Apakah peran ganda hanya berdampak pada perempuan? Bagaimana dengan laki-laki yang juga manusia dengan kualitas yang sama dengan perempuan saat dilahirkan? Jika direnungkan lebih jauh, peran ganda perempuan sebenarnya memberikan kontribusi pada matinya sisi feminin laki-laki. Mengapa demikian? Mari kita bayangkan laki-laki yang melulu hanya dilayani oleh perempuan maka dia tidak akan mampu mengembangkan kemampuan lainnya terutama dalam melengkapi tugas sebagai ayah dan suami.  Menjadi ayah atau suami sebenarnya tidak hanya membutuhkan kualitas dan maskulinitas semata seperti memperbaiki atap rumah atau mengisi bak mandi tetapi sisi feminim pun seharusnya dikembangkan. Jika sisi feminitas tersebut tidak dikembangkan maka ayah atau suami akan luput memahami kebutuhan sang anak akan afeksi. Ayah atau suami tidak cukup sensitif memahami perubahan perilaku dan pikiran dari anak-anak terutama mereka yang sedang beranjak remaja.  Saya membayangkan jika sang ayah juga bersedia untuk memasak sarapan pagi untuk keluarga maka anak akan belajar bahwa ayahnya memiliki rasa cinta yang sama dengan ibunya. Pada gilirannya, pembagian kerja yang adil di rumah akan menyumbang pada kedewasaan anak.  Anak akan memiliki pemahaman baru bahwa pekerjaan domestik dapat dilakukan baik oleh perempuan maupun laki-laki.

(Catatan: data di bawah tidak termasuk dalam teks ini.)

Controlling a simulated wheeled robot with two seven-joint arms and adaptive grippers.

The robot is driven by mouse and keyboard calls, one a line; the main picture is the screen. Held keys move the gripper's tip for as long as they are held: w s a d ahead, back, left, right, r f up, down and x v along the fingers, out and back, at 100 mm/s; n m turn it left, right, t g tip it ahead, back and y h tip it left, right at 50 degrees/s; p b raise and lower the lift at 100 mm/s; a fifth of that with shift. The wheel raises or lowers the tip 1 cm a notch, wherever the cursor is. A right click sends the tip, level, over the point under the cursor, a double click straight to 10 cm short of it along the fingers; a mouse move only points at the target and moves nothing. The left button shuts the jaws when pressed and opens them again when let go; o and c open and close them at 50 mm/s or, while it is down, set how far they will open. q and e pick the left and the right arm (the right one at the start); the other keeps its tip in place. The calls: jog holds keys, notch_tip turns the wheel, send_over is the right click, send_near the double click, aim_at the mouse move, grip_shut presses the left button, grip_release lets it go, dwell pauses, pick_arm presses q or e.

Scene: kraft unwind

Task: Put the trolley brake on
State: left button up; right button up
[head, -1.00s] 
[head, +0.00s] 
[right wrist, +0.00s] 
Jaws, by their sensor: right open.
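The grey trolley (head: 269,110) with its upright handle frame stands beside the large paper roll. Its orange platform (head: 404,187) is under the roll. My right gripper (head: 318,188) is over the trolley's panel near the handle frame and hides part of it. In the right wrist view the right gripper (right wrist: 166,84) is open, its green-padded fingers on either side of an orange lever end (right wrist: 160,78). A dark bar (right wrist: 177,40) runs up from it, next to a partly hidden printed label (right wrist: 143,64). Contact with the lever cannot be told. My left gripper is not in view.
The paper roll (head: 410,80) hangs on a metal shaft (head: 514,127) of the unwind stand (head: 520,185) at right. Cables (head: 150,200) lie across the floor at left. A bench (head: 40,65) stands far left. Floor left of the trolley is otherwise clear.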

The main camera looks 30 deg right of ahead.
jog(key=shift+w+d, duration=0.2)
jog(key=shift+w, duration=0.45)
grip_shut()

Pertanyaan berikutnya, sulitkah membangun dunia baru yang lebih adil bagi perempuan dan laki-laki? Jawabannya: tidak ada kata yang sulit jika kita mau dan bersedia untuk melakukan perubahan! Setidaknya mulailah dari diri sendiri, lalu keluarga dan akhirnya lingkar terdekat kita.  Lalu apa saja yang diperlukan untuk mendukung perubahan tersebut? Pertama, kesadaran; kedua, keterbukaan untuk menerapkan dan ketiga adalah ketahanan. Kesadaran bahwa ketimpangan pembagian kerja di rumah akan berkontribusi pada matinya kemampuan untuk menjadi diri sendiri, tidak berkembangnya sisi feminin dan maskulin dari kedua pihak dan berkembangnya pemahaman yang salah tentang peran perempuan dan laki-laki.  Begitu kesadaran itu tumbuh dan berkembang maka tantangan berikutnya adalah membangun keterbukaan untuk menerima dan menerapkan hal baru yang mungkin menantang seluruh bangunan kultural.  Disinilah dibutuhkan ketahanan tingkat tinggi sekaligus kelenturan untuk terus-menerus mempraktekkan perspektif baru tentang pembagian kerja yang adil di rumah dan di luar rumah. Akan ada banyak protes, cemoohan, ejekan, terhadap praktek baru ini seiring juga munculnya pujian atau acungan jempol karena berani berubah. Berani melakukan sebuah revolusi! Anda mau mencoba? Silakan dan sangat disarankan karena dampaknya akan sangat terasa baik pada diri sendiri maupun pada seluruh keluarga. Membayangkan banyak keluarga akan menjadi lebih sehat jiwa, raga dan psikologis tentu akan memberikan warna tersendiri bagi dunia ini.  Selamat mencoba!